I already upgrade to this new version.
Thanks Fedora Team!
Jay
OMG! i wish i was at 40 🙂
Bry
Wow great. Easy upgrade.
Dave O'Meara
My transition to F40:
1. Postgresql service would not start. Apparently F40 upgrades from 15 to 16. All of the binaries defaulted to 16 but could not find a proper install. I had to move my database to a temporary location to get the service to startup. Had to rebuild my environment.
2. MariaDb service would not start. It appeared that the binaries were upgraded to 10.11 but the service was not. Reinstalled to get the service to start. Unfortuately, the restart wiped my database and configuration. Had to rebuild.

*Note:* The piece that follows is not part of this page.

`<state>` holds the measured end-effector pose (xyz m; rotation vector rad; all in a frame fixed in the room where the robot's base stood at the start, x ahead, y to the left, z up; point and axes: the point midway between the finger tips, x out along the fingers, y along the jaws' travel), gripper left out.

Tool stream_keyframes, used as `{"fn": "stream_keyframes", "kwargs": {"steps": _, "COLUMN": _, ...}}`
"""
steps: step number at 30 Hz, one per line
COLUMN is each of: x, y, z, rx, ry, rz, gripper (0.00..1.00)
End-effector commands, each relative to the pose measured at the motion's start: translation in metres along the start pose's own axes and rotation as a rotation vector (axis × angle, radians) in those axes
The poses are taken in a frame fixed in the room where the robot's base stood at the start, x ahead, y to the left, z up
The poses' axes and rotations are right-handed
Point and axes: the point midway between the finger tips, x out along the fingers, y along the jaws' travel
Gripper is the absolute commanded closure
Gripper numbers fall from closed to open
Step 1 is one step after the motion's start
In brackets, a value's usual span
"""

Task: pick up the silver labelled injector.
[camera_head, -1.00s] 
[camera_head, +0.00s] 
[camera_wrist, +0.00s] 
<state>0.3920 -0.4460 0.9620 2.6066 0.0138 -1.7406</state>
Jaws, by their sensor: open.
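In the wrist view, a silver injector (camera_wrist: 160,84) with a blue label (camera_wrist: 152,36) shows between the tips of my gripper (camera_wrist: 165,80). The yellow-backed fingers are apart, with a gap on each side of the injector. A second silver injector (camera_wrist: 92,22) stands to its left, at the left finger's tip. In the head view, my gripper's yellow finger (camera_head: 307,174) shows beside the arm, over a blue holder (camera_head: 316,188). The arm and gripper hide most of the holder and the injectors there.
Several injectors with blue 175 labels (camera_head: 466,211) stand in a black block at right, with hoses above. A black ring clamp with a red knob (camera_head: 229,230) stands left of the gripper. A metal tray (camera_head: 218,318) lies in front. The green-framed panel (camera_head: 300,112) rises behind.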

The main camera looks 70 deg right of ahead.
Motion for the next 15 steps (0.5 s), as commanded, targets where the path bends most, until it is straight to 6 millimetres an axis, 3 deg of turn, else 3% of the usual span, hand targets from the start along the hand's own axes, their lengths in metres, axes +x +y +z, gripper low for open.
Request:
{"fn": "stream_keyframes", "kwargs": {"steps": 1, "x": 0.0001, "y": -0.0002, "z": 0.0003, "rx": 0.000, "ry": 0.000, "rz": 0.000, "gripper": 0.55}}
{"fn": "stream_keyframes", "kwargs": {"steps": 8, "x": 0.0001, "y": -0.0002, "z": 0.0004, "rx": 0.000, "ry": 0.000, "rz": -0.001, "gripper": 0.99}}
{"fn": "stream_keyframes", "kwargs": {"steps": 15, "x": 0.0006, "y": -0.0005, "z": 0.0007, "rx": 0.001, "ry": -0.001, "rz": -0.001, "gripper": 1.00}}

3. Was using Evolution for my email. the GOA:google authorization failed. Cannot figure out how to repair. I have 69 views at ask-fedora but no answers. See: F40 – evolution/keyring, accounts using GOA:google. Had to convert to Thunderbird, although I prefer the no nonsense Evolution front-end. I guess an old dog can learn new tricks.
This was not a pleasant upgrade….
Matt C
Was a bit worried upgrading after KDE plasma would not load like it did every other upgrade since ~35, but I am not on the KDE flavor, so I had to run GNOME to upgrade each Plasma-related package group.
Now its running perfectly on Plasma 6 and is probably the smoothest DE experience I have ever had between windows, mac, and any linux DE. Amazing upgrade, don’t even need to upgrade my laptop now as my work flow is running smoother 4 years later than on day 1.
Thanks team
Logan Monday
I’m so excited to become more active in the Fedora community than I’ve been in the past since I first started using the OS, but I’m even more excited that a new release is coming out right at the same time that I’ve decided to become a contributor as well. I can’t wait to be more involved!